── Data excerpts ──
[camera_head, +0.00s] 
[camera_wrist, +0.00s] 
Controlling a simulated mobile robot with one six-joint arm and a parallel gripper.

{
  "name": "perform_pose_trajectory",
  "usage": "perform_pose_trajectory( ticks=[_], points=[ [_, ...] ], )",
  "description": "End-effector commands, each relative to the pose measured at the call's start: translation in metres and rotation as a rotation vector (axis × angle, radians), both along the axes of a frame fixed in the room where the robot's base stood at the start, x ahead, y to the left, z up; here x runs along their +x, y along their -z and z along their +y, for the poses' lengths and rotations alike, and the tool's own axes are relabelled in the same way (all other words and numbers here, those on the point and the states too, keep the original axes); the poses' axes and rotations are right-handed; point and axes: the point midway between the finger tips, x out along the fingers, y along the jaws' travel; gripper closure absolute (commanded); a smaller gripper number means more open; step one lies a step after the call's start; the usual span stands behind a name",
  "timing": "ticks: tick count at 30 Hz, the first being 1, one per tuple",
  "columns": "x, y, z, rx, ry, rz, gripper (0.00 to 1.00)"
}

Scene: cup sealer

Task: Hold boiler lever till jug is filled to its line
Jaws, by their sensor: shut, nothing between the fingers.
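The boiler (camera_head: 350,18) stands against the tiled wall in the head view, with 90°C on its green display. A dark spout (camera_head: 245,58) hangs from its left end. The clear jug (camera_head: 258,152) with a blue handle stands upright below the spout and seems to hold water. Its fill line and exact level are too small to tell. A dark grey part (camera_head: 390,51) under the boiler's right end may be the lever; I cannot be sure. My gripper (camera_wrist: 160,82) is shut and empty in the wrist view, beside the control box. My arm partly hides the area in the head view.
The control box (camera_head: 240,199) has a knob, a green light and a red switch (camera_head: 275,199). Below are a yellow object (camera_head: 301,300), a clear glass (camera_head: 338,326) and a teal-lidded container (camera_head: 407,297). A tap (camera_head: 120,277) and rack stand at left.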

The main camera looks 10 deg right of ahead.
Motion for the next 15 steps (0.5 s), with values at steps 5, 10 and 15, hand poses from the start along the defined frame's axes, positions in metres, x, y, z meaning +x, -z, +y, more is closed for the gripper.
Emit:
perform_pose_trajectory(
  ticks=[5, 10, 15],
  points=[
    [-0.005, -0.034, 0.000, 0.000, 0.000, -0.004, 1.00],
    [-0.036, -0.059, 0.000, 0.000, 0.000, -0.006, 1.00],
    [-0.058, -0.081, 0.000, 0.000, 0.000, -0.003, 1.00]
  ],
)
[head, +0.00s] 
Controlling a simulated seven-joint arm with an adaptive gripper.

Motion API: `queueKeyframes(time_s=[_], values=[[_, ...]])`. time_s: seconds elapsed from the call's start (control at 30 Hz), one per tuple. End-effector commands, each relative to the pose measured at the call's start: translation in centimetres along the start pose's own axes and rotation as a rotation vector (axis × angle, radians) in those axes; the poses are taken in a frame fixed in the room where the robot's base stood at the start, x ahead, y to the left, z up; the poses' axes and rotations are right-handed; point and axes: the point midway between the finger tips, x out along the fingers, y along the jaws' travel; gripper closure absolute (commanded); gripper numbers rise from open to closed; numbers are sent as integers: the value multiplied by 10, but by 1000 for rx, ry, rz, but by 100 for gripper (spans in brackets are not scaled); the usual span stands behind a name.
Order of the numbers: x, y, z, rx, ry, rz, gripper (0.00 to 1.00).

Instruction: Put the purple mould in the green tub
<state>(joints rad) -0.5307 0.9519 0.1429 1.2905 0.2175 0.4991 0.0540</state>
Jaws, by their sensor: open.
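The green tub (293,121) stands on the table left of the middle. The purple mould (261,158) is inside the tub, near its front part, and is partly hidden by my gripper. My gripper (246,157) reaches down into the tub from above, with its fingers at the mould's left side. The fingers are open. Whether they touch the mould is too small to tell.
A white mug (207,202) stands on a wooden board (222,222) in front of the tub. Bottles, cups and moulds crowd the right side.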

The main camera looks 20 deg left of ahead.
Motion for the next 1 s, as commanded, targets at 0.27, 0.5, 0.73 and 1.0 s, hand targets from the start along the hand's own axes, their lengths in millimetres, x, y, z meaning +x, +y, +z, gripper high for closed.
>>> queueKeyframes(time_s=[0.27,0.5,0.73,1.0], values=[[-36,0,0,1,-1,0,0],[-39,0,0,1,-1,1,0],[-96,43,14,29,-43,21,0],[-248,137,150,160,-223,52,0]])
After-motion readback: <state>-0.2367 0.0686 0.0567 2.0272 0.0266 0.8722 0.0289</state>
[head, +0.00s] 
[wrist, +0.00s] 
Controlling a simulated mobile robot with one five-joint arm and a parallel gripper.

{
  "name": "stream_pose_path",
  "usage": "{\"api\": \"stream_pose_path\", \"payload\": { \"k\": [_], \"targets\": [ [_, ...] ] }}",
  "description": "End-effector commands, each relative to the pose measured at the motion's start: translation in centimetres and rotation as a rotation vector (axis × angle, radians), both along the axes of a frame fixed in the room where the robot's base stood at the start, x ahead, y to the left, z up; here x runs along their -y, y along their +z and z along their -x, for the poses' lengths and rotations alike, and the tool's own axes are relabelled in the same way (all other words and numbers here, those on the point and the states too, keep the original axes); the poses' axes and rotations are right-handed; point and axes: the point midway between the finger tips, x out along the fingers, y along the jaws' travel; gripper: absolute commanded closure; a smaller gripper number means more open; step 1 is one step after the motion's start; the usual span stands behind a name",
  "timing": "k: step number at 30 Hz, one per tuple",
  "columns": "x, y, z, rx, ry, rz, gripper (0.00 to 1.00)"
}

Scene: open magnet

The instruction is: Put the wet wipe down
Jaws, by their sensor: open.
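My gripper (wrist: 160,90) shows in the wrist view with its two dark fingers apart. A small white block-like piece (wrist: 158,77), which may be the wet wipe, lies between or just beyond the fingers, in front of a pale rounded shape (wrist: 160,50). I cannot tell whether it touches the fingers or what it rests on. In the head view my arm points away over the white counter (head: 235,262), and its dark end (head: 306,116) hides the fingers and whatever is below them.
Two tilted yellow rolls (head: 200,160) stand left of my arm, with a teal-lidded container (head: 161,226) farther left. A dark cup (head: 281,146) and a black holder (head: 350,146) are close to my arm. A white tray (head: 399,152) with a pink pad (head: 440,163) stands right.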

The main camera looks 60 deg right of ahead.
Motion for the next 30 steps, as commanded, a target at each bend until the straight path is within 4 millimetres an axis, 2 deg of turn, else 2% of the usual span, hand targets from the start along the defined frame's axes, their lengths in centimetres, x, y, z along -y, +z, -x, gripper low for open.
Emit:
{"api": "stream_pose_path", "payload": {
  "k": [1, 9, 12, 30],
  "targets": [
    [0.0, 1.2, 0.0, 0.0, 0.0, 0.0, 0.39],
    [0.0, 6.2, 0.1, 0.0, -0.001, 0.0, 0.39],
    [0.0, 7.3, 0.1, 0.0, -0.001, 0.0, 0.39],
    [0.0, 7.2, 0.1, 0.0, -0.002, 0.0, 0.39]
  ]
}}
───
Copy all the lines, exactly.

## Written solution
[camera_head, +0.00s] 
[camera_wrist, +0.00s] 
Controlling a simulated mobile robot with one six-joint arm and a parallel gripper.

{
  "name": "perform_pose_trajectory",
  "usage": "perform_pose_trajectory( ticks=[_], points=[ [_, ...] ], )",
  "description": "End-effector commands, each relative to the pose measured at the call's start: translation in metres and rotation as a rotation vector (axis × angle, radians), both along the axes of a frame fixed in the room where the robot's base stood at the start, x ahead, y to the left, z up; here x runs along their +x, y along their -z and z along their +y, for the poses' lengths and rotations alike, and the tool's own axes are relabelled in the same way (all other words and numbers here, those on the point and the states too, keep the original axes); the poses' axes and rotations are right-handed; point and axes: the point midway between the finger tips, x out along the fingers, y along the jaws' travel; gripper closure absolute (commanded); a smaller gripper number means more open; step one lies a step after the call's start; the usual span stands behind a name",
  "timing": "ticks: tick count at 30 Hz, the first being 1, one per tuple",
  "columns": "x, y, z, rx, ry, rz, gripper (0.00 to 1.00)"
}

Scene: cup sealer

Task: Hold boiler lever till jug is filled to its line
Jaws, by their sensor: shut, nothing between the fingers.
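The boiler (camera_head: 350,18) stands against the tiled wall in the head view, with 90°C on its green display. A dark spout (camera_head: 245,58) hangs from its left end. The clear jug (camera_head: 258,152) with a blue handle stands upright below the spout and seems to hold water. Its fill line and exact level are too small to tell. A dark grey part (camera_head: 390,51) under the boiler's right end may be the lever; I cannot be sure. My gripper (camera_wrist: 160,82) is shut and empty in the wrist view, beside the control box. My arm partly hides the area in the head view.
The control box (camera_head: 240,199) has a knob, a green light and a red switch (camera_head: 275,199). Below are a yellow object (camera_head: 301,300), a clear glass (camera_head: 338,326) and a teal-lidded container (camera_head: 407,297). A tap (camera_head: 120,277) and rack stand at left.

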The main camera looks 10 deg right of ahead.
Motion for the next 15 steps (0.5 s), with values at steps 5, 10 and 15, hand poses from the start along the defined frame's axes, positions in metres, x, y, z meaning +x, -z, +y, more is closed for the gripper.
Emit:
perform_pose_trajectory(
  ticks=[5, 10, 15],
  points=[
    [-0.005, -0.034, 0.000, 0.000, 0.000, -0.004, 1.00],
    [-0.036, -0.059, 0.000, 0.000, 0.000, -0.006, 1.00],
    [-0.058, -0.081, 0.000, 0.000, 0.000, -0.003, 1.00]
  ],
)
[head, +0.00s] 
Controlling a simulated seven-joint arm with an adaptive gripper.

Motion API: `queueKeyframes(time_s=[_], values=[[_, ...]])`. time_s: seconds elapsed from the call's start (control at 30 Hz), one per tuple. End-effector commands, each relative to the pose measured at the call's start: translation in centimetres along the start pose's own axes and rotation as a rotation vector (axis × angle, radians) in those axes; the poses are taken in a frame fixed in the room where the robot's base stood at the start, x ahead, y to the left, z up; the poses' axes and rotations are right-handed; point and axes: the point midway between the finger tips, x out along the fingers, y along the jaws' travel; gripper closure absolute (commanded); gripper numbers rise from open to closed; numbers are sent as integers: the value multiplied by 10, but by 1000 for rx, ry, rz, but by 100 for gripper (spans in brackets are not scaled); the usual span stands behind a name.
Order of the numbers: x, y, z, rx, ry, rz, gripper (0.00 to 1.00).

Instruction: Put the purple mould in the green tub
<state>(joints rad) -0.5307 0.9519 0.1429 1.2905 0.2175 0.4991 0.0540</state>
Jaws, by their sensor: open.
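The green tub (293,121) stands on the table left of the middle. The purple mould (261,158) is inside the tub, near its front part, and is partly hidden by my gripper. My gripper (246,157) reaches down into the tub from above, with its fingers at the mould's left side. The fingers are open. Whether they touch the mould is too small to tell.
A white mug (207,202) stands on a wooden board (222,222) in front of the tub. Bottles, cups and moulds crowd the right side.

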The main camera looks 20 deg left of ahead.
Motion for the next 1 s, as commanded, targets at 0.27, 0.5, 0.73 and 1.0 s, hand targets from the start along the hand's own axes, their lengths in millimetres, x, y, z meaning +x, +y, +z, gripper high for closed.
>>> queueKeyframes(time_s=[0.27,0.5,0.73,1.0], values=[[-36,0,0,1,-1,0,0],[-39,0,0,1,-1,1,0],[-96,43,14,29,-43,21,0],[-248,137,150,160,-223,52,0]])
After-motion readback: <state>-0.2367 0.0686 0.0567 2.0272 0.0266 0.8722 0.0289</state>
[head, +0.00s] 
[wrist, +0.00s] 
Controlling a simulated mobile robot with one five-joint arm and a parallel gripper.

{
  "name": "stream_pose_path",
  "usage": "{\"api\": \"stream_pose_path\", \"payload\": { \"k\": [_], \"targets\": [ [_, ...] ] }}",
  "description": "End-effector commands, each relative to the pose measured at the motion's start: translation in centimetres and rotation as a rotation vector (axis × angle, radians), both along the axes of a frame fixed in the room where the robot's base stood at the start, x ahead, y to the left, z up; here x runs along their -y, y along their +z and z along their -x, for the poses' lengths and rotations alike, and the tool's own axes are relabelled in the same way (all other words and numbers here, those on the point and the states too, keep the original axes); the poses' axes and rotations are right-handed; point and axes: the point midway between the finger tips, x out along the fingers, y along the jaws' travel; gripper: absolute commanded closure; a smaller gripper number means more open; step 1 is one step after the motion's start; the usual span stands behind a name",
  "timing": "k: step number at 30 Hz, one per tuple",
  "columns": "x, y, z, rx, ry, rz, gripper (0.00 to 1.00)"
}

Scene: open magnet

The instruction is: Put the wet wipe down
Jaws, by their sensor: open.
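My gripper (wrist: 160,90) shows in the wrist view with its two dark fingers apart. A small white block-like piece (wrist: 158,77), which may be the wet wipe, lies between or just beyond the fingers, in front of a pale rounded shape (wrist: 160,50). I cannot tell whether it touches the fingers or what it rests on. In the head view my arm points away over the white counter (head: 235,262), and its dark end (head: 306,116) hides the fingers and whatever is below them.
Two tilted yellow rolls (head: 200,160) stand left of my arm, with a teal-lidded container (head: 161,226) farther left. A dark cup (head: 281,146) and a black holder (head: 350,146) are close to my arm. A white tray (head: 399,152) with a pink pad (head: 440,163) stands right.

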The main camera looks 60 deg right of ahead.
Motion for the next 30 steps, as commanded, a target at each bend until the straight path is within 4 millimetres an axis, 2 deg of turn, else 2% of the usual span, hand targets from the start along the defined frame's axes, their lengths in centimetres, x, y, z along -y, +z, -x, gripper low for open.
Emit:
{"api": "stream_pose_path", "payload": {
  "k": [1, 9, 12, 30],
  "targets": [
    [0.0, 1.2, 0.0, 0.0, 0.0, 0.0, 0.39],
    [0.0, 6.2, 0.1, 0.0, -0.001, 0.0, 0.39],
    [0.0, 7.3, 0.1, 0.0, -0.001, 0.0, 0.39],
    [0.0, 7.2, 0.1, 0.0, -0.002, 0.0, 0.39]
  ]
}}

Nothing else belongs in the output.